The Problem: I am unable to write any dataframe that contains a non-nullable column to Azure Synapse's dedicated SQL pool.
Problem details:
I have a DataFrame with the following schema:
StructType(List(
StructField(key,StringType,false),
StructField(Col_1,StringType,true),
StructField(Col_2,IntegerType,true)))
When I try write this to my Azure Dedicated SQL pool with:
DataFrame.write.mode("overwrite").synapsesql("DB.SCHEMA.TEST_TABLE")
I receive the following error:
Py4JJavaError Traceback (most recent call last)
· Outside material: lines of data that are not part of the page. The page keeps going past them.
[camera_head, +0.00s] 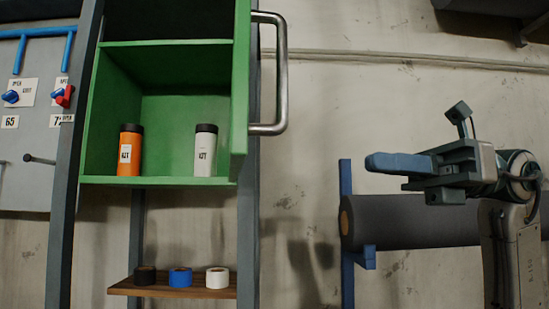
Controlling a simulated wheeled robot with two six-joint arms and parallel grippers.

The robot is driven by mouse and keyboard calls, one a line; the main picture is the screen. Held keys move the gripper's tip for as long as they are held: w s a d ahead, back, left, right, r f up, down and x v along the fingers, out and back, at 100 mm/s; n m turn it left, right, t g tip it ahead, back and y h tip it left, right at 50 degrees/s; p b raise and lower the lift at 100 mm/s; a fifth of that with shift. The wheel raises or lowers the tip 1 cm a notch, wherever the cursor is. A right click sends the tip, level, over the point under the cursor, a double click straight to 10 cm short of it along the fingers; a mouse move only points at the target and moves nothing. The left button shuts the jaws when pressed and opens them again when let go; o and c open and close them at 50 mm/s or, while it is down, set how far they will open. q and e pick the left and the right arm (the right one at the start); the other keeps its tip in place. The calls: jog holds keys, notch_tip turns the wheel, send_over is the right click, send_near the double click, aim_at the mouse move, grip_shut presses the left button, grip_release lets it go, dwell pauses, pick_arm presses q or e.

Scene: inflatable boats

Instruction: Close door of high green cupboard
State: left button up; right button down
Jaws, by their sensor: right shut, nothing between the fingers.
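The high green cupboard (165,65) hangs at the upper left with its inside showing. Its green door (240,80) stands open at the right side and is seen nearly edge-on. A curved metal handle (283,70) sticks out on the right of the door. An orange bottle (130,150) and a white bottle (205,150) stand upright on the lower shelf. My right gripper (376,163) is at the right, shut and empty, pointing left. It is apart from the handle, to the right of it and lower in the picture. My left gripper is not in view.
Below the cupboard, a wooden shelf (172,292) holds black, blue and white tape rolls. A large dark roll (410,222) on a blue bracket (346,230) lies behind and below my right gripper. A panel with valves (25,150) is at the left. Bare wall shows between handle and gripper.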

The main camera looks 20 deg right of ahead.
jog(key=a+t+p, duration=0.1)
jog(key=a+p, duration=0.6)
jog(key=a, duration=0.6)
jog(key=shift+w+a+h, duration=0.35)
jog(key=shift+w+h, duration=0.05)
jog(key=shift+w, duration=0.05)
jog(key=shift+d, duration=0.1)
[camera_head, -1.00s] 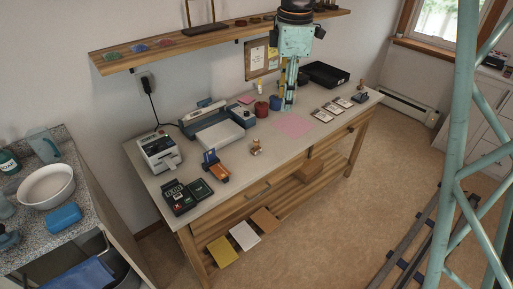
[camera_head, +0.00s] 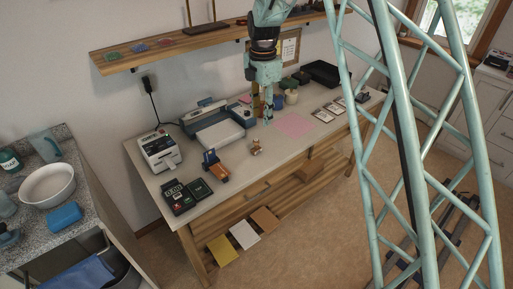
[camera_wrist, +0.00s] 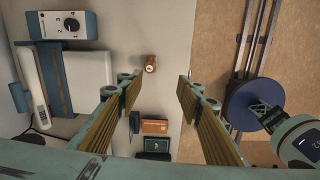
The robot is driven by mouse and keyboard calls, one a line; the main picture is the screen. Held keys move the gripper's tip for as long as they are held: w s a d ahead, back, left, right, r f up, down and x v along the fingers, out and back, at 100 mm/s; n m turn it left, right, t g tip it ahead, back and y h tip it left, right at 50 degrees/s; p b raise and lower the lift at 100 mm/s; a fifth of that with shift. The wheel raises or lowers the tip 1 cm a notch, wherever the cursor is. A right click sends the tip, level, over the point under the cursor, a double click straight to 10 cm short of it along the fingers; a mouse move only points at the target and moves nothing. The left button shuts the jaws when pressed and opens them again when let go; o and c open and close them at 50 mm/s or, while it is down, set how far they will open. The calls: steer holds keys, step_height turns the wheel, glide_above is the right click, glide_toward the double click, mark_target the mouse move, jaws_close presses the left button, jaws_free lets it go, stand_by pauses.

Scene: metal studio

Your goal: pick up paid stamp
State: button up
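A small brown wooden stamp (camera_head: 256,147) stands on the worktable (camera_head: 228,180), near its front edge. It also shows in the wrist view (camera_wrist: 151,63), just beyond the fingertips and between their lines. I cannot read a label on it, so I cannot tell that it is the paid stamp. Another small dark, stamp-like thing (camera_head: 361,97) is at the table's right end. My gripper (camera_wrist: 157,82) is open and empty. In the head view my gripper (camera_head: 268,118) hangs over the table, behind and right of the wooden stamp.
A pink sheet (camera_head: 294,124) lies to the right. A wooden shelf (camera_head: 170,46) hangs above.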

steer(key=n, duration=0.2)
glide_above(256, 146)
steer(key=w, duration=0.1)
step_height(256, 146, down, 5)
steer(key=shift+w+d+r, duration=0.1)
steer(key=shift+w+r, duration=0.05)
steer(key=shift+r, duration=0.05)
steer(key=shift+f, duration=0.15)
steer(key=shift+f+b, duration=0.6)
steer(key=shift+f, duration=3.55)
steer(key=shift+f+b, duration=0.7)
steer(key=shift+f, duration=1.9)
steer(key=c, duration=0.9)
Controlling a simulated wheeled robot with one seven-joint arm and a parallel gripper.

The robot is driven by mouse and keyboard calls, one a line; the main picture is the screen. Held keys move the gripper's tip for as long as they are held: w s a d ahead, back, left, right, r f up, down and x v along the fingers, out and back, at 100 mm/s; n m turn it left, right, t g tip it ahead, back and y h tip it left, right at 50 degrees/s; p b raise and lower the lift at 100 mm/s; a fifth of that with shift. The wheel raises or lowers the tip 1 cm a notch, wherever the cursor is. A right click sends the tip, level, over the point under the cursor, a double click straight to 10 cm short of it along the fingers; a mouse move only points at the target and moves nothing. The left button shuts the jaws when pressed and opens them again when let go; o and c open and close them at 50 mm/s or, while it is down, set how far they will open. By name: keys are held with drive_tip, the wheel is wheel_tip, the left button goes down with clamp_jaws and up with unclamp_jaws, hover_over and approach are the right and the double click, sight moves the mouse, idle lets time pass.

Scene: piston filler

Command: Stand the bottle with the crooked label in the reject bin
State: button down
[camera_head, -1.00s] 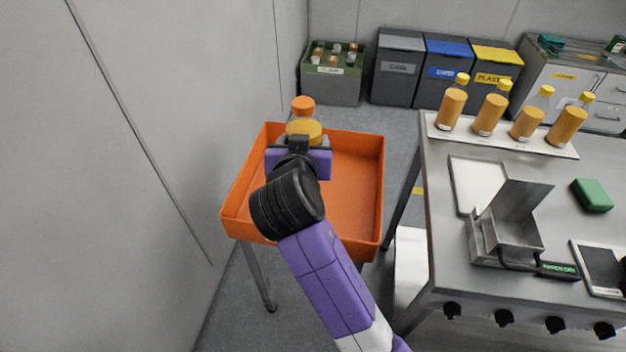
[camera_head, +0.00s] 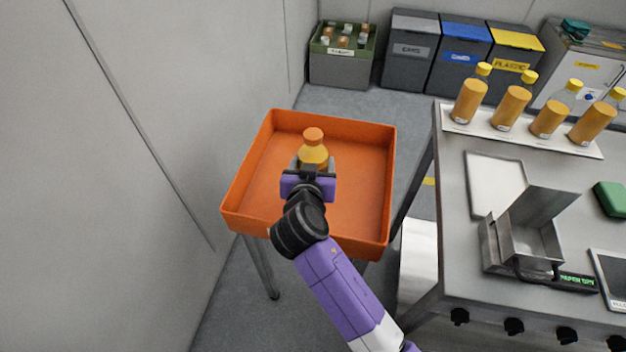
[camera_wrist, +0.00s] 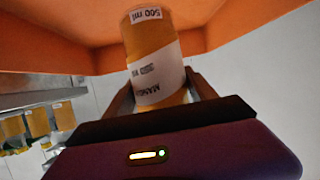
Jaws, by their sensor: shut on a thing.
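The orange reject bin (camera_head: 378,150) is a shallow, open tray on legs.
No other bottles show in the bin. A grey wall (camera_head: 130,180) rises on the left. A steel table (camera_head: 460,240) stands on the right with several yellow-capped bottles on a white strip (camera_head: 480,126). Waste bins (camera_head: 462,65) and a green crate (camera_head: 340,68) stand at the back.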

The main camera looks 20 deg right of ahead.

<ipython-input-65-362788a> in <module>
2 #Failed to validate staging directory path. Verify if there's external user action to cancel the staging spark job.
Band-aid Solution:
Using a code snippet from this Stack Question
def set_df_columns_nullable(spark, df, column_list, nullable=True):
for struct_field in df.schema:
if struct_field.name in column_list:
struct_field.nullable = nullable
df_mod = spark.createDataFrame(df.rdd, df.schema)
return df_mod
I am able to modify the "key" column to "nullable" after which the above write function will happily write the data to the table.
The Question:
What is the explanation here? Why won't the Synapse table accept non-nullable data from Spark?